Using the listing below, select the lines with the word "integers" and copy them.

+===+

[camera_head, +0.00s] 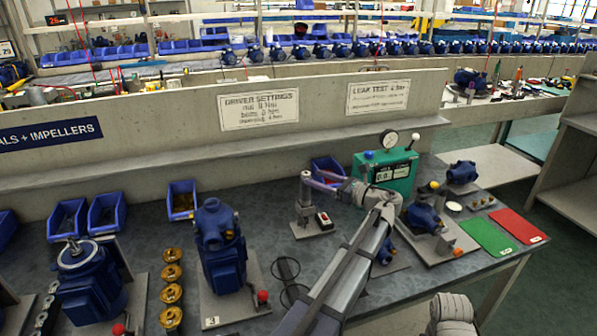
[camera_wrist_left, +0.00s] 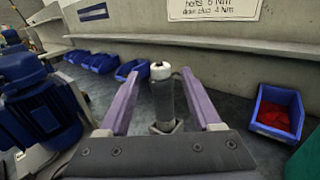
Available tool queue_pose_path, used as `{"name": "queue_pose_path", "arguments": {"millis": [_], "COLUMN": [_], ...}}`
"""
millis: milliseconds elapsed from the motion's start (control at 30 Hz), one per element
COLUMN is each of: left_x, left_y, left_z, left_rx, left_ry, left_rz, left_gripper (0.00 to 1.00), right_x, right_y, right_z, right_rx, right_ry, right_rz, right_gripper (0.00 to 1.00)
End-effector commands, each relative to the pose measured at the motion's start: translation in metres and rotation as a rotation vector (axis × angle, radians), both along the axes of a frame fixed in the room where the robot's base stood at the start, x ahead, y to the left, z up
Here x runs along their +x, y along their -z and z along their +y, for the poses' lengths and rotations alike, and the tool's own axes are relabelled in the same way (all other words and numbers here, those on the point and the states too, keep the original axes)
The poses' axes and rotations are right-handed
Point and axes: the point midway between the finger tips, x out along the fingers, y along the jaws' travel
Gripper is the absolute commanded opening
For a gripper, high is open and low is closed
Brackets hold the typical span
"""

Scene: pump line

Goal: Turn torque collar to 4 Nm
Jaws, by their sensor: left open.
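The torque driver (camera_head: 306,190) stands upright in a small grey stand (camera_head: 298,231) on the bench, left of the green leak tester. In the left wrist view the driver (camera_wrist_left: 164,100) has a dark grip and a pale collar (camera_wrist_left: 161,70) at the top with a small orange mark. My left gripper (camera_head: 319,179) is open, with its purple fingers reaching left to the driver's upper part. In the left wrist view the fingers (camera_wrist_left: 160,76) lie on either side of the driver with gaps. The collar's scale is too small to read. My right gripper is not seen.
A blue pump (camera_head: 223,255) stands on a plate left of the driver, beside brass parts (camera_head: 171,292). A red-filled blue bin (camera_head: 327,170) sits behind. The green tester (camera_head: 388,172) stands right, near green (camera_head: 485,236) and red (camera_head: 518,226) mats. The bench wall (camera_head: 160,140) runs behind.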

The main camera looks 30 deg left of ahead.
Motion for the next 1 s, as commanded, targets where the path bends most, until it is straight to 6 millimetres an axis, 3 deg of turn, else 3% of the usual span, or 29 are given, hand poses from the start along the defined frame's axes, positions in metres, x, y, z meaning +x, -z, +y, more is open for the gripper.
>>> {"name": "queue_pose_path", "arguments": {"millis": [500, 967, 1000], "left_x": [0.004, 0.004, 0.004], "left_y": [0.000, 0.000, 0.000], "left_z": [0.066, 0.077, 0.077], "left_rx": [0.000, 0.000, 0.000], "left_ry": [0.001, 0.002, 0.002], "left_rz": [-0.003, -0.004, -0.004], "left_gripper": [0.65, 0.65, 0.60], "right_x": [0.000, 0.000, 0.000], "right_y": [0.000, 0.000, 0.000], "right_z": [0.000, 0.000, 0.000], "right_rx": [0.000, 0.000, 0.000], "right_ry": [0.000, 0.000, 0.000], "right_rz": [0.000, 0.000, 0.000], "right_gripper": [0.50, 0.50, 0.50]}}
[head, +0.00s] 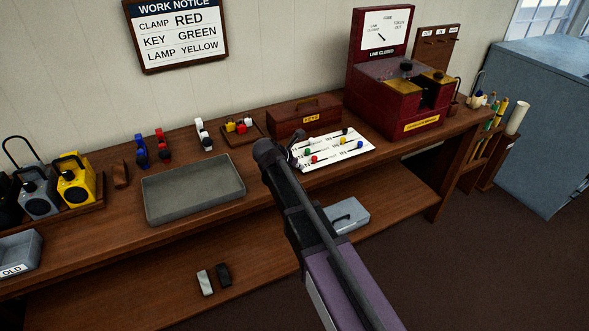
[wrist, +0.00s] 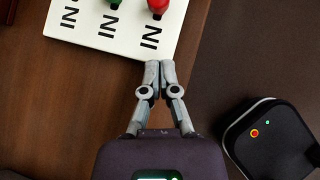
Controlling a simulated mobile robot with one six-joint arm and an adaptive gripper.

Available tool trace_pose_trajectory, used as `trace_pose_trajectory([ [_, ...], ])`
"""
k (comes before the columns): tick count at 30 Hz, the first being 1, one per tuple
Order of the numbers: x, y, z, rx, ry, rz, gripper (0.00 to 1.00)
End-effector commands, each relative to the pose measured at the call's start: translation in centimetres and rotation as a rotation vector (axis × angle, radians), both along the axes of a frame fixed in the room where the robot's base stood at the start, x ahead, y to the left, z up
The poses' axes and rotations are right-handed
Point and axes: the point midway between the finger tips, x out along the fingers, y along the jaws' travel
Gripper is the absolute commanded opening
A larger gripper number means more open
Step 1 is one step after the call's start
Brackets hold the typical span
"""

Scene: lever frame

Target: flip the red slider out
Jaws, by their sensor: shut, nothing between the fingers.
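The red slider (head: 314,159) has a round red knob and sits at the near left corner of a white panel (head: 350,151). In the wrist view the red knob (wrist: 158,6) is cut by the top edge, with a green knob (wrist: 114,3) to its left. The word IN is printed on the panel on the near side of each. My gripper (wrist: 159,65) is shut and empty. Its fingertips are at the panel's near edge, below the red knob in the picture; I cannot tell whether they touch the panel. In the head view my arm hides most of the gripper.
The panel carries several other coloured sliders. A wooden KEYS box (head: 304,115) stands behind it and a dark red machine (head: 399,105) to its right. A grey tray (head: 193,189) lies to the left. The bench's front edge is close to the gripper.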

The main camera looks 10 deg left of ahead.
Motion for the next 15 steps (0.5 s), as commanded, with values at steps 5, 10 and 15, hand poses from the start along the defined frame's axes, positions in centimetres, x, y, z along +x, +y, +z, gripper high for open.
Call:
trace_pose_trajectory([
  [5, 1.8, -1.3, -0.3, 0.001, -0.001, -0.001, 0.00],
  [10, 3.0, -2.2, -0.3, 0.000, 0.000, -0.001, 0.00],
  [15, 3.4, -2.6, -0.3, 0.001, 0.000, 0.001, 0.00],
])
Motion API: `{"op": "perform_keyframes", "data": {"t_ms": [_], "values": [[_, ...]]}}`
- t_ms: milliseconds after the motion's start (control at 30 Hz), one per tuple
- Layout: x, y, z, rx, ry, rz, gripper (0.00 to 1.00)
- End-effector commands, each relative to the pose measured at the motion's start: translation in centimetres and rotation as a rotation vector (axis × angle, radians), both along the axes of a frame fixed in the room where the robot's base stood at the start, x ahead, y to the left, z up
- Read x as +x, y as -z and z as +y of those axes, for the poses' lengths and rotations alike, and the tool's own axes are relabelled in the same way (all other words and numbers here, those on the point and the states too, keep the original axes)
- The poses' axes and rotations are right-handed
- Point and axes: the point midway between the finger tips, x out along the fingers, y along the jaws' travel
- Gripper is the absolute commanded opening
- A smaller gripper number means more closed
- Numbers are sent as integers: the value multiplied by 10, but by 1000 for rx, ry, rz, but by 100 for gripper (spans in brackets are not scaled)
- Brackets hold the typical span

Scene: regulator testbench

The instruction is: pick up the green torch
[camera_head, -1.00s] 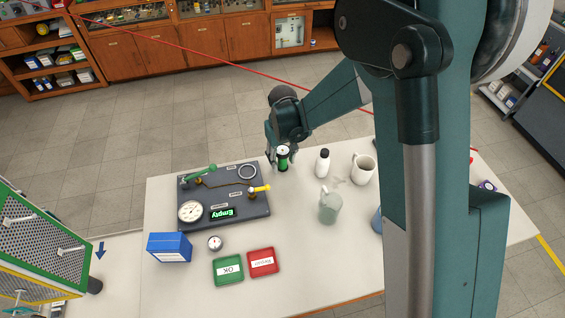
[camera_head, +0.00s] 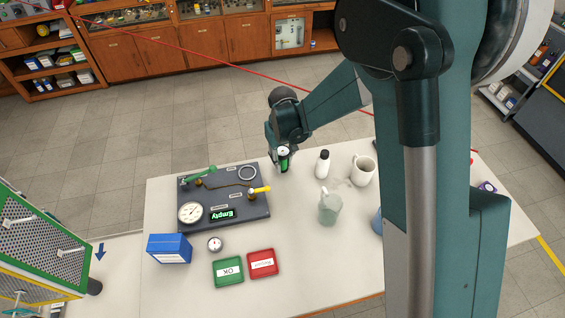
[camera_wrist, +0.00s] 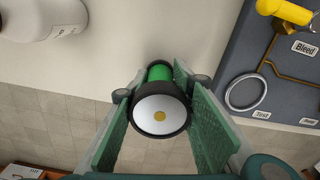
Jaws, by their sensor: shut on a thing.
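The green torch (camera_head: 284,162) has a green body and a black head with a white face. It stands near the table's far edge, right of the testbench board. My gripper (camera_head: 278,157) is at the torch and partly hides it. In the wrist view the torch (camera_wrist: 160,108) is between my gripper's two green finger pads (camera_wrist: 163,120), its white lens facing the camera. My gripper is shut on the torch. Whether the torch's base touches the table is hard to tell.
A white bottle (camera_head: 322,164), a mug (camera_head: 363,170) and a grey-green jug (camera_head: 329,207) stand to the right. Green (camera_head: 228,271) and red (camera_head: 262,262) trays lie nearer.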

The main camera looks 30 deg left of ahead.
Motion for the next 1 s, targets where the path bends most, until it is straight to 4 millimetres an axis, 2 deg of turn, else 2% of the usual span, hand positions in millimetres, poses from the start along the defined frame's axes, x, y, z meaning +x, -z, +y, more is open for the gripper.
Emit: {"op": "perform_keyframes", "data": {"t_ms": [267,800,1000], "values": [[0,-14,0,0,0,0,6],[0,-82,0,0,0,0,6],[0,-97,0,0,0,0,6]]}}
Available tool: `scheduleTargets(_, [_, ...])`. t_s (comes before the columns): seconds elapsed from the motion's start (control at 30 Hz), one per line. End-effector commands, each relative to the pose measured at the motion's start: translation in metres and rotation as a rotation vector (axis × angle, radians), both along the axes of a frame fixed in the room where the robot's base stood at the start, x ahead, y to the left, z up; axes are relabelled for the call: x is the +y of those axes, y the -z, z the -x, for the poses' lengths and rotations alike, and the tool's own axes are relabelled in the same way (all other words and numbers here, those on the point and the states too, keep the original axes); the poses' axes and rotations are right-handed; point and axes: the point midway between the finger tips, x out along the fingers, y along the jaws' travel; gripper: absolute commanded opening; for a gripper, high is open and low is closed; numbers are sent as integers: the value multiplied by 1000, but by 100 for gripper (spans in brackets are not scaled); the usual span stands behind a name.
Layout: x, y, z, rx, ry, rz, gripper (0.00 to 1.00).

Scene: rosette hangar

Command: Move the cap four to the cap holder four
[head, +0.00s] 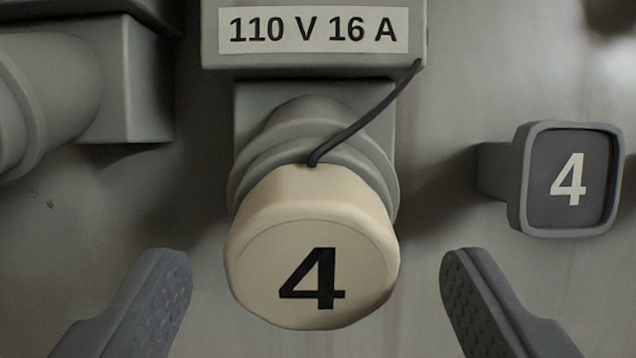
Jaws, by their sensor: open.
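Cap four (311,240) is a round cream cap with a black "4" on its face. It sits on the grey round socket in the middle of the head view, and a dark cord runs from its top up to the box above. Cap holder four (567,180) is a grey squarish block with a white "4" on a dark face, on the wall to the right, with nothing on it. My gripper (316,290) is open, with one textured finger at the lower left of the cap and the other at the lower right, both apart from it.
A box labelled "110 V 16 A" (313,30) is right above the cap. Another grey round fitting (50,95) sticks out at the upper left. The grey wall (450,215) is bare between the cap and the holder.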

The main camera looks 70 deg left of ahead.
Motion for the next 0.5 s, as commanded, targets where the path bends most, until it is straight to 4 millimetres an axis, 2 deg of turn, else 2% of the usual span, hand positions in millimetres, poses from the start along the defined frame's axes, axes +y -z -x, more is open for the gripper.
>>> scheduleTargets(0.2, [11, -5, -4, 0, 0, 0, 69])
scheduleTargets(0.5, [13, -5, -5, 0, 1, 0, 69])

+===+

> Completed exercise
- Numbers are sent as integers: the value multiplied by 10, but by 1000 for rx, ry, rz, but by 100 for gripper (spans in brackets are not scaled)
Available tool: `scheduleTargets(_, [_, ...])`. t_s (comes before the columns): seconds elapsed from the motion's start (control at 30 Hz), one per line. End-effector commands, each relative to the pose measured at the motion's start: translation in metres and rotation as a rotation vector (axis × angle, radians), both along the axes of a frame fixed in the room where the robot's base stood at the start, x ahead, y to the left, z up; axes are relabelled for the call: x is the +y of those axes, y the -z, z the -x, for the poses' lengths and rotations alike, and the tool's own axes are relabelled in the same way (all other words and numbers here, those on the point and the states too, keep the original axes); the poses' axes and rotations are right-handed; point and axes: the point midway between the finger tips, x out along the fingers, y along the jaws' travel; gripper: absolute commanded opening; for a gripper, high is open and low is closed; numbers are sent as integers: the value multiplied by 1000, but by 100 for gripper (spans in brackets are not scaled); the usual span stands behind a name.

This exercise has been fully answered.